**Do this:** Within the data below, state how many lines contain the string "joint". Provide the number only.

**Rows from a robot dataset:**
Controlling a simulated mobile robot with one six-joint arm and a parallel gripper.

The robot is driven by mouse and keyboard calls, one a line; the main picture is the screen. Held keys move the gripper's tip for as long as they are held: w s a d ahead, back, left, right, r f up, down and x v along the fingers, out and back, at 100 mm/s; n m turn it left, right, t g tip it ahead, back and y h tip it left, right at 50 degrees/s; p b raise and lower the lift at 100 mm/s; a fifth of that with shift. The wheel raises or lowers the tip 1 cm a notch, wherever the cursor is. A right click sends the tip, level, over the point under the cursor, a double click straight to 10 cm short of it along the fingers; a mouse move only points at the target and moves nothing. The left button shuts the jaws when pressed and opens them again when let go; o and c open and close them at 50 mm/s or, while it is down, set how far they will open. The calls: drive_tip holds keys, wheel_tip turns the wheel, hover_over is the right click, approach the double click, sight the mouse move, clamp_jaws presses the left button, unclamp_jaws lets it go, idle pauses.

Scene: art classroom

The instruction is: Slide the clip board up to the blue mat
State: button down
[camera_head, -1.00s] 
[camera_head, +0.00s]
==
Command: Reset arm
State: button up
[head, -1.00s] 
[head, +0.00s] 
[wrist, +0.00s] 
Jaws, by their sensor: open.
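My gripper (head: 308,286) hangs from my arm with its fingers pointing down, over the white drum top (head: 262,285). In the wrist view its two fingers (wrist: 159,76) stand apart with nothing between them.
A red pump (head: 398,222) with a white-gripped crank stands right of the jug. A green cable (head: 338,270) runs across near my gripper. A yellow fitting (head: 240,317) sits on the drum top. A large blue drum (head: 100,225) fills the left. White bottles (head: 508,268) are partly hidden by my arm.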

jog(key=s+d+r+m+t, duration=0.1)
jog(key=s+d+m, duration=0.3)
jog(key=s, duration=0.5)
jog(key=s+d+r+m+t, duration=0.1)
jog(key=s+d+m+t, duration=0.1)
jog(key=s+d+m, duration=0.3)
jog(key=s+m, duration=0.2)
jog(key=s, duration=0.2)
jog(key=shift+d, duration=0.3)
* * *
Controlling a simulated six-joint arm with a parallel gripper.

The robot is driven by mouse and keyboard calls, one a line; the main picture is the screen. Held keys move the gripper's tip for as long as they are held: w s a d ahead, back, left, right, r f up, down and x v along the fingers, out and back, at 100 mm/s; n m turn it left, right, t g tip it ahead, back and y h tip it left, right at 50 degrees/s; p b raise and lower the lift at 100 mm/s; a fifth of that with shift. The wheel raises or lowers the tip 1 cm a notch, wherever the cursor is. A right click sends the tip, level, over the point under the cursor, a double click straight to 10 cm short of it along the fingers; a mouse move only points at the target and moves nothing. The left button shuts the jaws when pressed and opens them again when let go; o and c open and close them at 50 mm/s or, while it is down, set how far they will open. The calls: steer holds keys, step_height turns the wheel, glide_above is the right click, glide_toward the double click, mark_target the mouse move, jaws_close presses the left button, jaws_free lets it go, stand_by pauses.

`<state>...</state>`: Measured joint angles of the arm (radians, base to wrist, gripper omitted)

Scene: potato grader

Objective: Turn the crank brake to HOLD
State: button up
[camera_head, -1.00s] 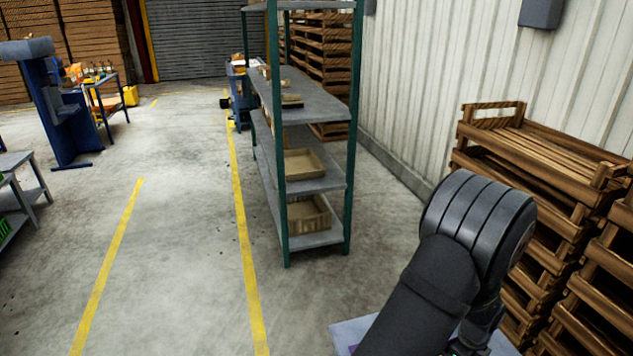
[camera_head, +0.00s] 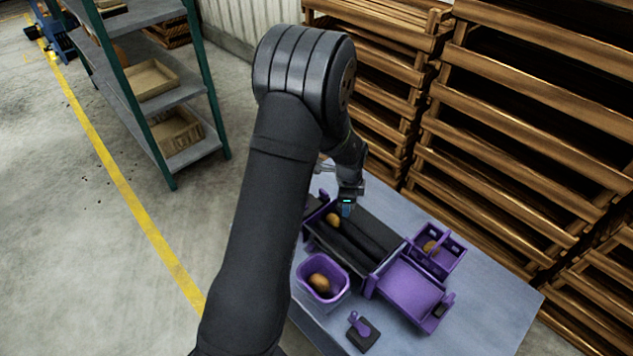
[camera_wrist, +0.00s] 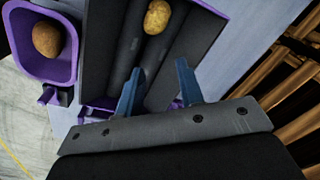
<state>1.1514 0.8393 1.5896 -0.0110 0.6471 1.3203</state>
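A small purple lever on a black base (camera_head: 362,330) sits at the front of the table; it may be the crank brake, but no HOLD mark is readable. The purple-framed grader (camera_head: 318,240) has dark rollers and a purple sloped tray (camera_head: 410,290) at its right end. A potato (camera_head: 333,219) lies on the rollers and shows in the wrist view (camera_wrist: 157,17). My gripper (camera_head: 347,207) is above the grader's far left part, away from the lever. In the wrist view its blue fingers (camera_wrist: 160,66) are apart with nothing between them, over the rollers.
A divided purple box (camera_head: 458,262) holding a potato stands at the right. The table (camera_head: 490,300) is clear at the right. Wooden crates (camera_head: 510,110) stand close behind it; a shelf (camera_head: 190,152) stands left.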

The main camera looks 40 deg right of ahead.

**Result of this exercise:** 3